At the high-level meeting of the OECD-DAC, the Commission undertook to apply the spirit and objectives of the DAC's recommendation on untying aid (the untying is limited to the least-developed countries (LDCs), but DAC members are called upon to apply it as extensively as possible). The conclusions of the Barcelona European Council in March 2002 also confirmed that the EU was determined to further step up the discussions on untying aid.

Untying Community aid: the situation

Community aid has been largely untied for more than 25 years, going beyond even the DAC recommendation. The invitations to tender are open to the Member States and all the ACP countries, plus all the Mediterranean partner countries under the MEDA programme and to the beneficiary countries of Latin America and Asia (ALA). Furthermore, Community aid has increasingly been directed towards balance of payments and budget support, which is, by definition, completely untied.

In keeping with the Commission's undertakings, the revision of the Community Financial Regulation introduced the provisions needed to continue untying Community aid. Regulation (EC) No 2110/2005 (repealed by Regulation No 1905/2006) and Regulation (EC) No 2112/2005 (repealed by Regulation No 1085/2006), on access to Community external assistance, aimed to apply the principle of untying aid to the poorest developing countries to all Community development aid instruments (both thematic and geographical).

The advantages of untying aid

Untying aid is a major theme of the ongoing debate about the coherence and effectiveness of the aid given and the credibility of the donors. The Commission's approach is based on the idea that untying aid is a way of increasing transparency and responsibility in the management and provision of aid.

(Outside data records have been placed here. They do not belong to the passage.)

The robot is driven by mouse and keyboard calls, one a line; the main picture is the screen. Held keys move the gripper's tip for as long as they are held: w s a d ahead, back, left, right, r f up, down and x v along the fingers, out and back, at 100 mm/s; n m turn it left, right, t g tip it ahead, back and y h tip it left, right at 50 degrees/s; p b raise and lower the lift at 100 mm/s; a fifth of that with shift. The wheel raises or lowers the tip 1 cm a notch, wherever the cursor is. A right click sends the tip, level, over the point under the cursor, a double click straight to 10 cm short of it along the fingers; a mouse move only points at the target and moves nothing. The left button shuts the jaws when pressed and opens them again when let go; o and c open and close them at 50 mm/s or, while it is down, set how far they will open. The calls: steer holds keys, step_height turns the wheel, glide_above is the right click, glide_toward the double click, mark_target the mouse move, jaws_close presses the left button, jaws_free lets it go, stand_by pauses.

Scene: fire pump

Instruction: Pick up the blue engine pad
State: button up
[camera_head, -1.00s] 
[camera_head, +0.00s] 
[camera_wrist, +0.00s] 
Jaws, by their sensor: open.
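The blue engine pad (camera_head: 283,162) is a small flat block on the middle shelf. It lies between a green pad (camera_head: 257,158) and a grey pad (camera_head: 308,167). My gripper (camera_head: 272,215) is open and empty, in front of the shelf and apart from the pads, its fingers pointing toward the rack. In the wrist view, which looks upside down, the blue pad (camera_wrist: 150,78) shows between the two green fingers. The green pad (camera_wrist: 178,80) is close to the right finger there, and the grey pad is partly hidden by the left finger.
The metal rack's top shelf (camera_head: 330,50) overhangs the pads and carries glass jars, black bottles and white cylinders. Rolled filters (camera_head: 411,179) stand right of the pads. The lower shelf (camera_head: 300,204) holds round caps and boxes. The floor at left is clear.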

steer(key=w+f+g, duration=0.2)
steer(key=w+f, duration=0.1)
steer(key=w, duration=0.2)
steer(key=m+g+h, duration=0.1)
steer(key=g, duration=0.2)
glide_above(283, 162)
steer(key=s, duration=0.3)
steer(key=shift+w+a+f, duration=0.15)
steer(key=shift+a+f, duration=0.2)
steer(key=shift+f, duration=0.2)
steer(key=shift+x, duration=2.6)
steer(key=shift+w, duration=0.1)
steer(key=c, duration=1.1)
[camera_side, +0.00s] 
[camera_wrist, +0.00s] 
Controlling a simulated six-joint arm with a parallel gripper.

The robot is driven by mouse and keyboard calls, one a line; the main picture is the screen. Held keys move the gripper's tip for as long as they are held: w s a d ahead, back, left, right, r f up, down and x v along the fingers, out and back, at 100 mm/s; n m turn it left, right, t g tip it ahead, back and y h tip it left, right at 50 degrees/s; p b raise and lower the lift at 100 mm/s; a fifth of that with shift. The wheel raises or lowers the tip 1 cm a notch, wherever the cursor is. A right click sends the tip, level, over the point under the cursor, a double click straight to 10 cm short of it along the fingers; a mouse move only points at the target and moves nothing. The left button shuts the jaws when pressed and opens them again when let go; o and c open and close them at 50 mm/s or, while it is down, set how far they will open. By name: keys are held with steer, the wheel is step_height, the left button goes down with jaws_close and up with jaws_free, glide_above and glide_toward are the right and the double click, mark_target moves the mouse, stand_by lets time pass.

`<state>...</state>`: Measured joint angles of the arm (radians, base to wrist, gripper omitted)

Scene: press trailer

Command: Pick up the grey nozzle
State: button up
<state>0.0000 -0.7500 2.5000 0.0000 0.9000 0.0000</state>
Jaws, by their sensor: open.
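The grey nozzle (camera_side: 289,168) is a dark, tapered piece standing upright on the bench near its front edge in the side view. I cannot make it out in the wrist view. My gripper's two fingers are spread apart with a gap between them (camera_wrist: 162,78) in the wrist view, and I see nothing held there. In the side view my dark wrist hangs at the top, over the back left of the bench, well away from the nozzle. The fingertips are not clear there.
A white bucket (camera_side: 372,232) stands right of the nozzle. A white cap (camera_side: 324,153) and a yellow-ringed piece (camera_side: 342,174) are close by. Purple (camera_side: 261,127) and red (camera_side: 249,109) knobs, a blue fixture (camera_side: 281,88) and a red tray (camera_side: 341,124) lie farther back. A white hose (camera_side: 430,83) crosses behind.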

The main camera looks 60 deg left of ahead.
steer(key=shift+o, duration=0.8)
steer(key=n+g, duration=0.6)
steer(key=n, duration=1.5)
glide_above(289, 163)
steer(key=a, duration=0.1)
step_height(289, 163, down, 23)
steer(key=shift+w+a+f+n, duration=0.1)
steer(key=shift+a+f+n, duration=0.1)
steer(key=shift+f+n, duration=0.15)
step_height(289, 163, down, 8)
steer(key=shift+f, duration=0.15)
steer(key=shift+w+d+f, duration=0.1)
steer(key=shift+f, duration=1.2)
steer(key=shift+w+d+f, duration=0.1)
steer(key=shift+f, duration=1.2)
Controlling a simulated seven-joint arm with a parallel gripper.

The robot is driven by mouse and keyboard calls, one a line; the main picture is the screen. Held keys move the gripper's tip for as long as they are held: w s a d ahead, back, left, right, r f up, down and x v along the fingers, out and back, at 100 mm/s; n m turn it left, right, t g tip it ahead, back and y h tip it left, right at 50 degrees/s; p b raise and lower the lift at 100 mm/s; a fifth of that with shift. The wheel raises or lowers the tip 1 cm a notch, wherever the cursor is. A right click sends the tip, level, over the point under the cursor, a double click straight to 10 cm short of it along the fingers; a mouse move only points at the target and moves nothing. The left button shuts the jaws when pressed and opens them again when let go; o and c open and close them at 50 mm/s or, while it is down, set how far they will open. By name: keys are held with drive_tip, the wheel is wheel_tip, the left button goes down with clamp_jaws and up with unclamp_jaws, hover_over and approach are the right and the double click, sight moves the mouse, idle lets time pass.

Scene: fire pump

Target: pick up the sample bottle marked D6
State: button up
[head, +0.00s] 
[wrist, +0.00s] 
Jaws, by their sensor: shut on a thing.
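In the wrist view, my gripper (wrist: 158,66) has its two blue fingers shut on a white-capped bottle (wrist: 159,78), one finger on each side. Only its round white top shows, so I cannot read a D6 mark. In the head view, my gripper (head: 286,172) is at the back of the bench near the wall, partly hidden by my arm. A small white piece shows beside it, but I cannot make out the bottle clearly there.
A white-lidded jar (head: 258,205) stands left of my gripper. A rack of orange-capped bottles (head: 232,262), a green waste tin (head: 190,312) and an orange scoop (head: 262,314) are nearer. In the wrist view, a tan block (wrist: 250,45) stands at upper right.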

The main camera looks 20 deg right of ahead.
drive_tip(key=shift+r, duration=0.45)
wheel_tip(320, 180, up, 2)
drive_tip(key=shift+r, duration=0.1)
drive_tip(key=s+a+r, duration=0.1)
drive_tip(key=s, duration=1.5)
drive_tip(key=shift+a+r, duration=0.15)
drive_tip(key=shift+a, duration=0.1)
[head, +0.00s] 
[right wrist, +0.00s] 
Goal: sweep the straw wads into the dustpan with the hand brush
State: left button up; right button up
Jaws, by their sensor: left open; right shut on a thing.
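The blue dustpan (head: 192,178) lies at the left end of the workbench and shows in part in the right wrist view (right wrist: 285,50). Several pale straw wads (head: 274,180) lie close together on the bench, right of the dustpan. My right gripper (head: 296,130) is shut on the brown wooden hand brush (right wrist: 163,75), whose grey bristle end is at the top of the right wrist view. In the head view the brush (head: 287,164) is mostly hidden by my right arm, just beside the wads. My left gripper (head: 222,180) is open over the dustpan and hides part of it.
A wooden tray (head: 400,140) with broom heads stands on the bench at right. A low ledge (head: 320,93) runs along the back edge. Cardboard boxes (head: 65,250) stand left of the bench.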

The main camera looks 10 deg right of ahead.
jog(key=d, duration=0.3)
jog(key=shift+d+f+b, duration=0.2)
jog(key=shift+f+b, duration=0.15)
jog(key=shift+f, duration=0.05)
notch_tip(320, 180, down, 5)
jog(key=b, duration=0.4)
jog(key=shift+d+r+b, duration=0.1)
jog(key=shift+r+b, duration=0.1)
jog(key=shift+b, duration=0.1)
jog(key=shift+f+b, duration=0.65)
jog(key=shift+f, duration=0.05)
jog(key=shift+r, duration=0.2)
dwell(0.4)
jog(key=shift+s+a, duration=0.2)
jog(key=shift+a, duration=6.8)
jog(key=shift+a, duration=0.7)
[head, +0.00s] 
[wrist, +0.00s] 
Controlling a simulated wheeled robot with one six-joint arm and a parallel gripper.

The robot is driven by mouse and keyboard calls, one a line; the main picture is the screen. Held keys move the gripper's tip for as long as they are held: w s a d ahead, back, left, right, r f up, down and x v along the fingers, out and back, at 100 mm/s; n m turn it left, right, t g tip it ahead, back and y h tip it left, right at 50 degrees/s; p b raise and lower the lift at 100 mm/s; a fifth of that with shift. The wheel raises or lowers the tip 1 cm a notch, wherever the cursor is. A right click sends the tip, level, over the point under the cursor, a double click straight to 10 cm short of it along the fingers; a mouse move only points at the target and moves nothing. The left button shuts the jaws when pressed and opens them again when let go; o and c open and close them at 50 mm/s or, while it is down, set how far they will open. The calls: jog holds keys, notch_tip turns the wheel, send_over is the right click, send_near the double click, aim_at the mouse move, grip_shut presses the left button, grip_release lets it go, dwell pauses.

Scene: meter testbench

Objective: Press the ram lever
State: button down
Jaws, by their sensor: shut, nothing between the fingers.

Advocates of untying aid also stress that it improves the aid's effectiveness. It would facilitate budget support, aiming to dissociate aid from commercial interests in each donor country, since the association of the two is a major cause of inertia. It is also widely accepted that untying all aid increases the value of public development aid by providing better cost-effectiveness, thus increasing the total financial resources available for development operations. It is estimated that tying aid increases the cost of many goods and services by between 15 and 30 %.